◆ **SUPPLIED INFORMATION**

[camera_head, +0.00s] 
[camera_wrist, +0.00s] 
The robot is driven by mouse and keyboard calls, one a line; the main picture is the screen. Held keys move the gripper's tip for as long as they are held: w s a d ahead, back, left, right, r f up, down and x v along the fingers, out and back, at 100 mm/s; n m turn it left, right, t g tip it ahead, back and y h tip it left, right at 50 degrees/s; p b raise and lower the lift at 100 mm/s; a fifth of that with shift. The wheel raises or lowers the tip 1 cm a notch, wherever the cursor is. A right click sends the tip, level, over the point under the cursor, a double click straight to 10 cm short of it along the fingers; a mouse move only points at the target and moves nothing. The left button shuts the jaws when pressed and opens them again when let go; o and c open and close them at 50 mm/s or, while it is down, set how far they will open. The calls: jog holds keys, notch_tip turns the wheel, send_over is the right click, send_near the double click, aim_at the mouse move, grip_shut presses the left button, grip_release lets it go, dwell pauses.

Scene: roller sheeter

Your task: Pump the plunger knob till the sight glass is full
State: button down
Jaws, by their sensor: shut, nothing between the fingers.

◆ **REQUIRED TASK**
Only the count is wanted: report how many lines of the material above hold the word "down".

◆ **ANSWER TO THIS EXERCISE**
2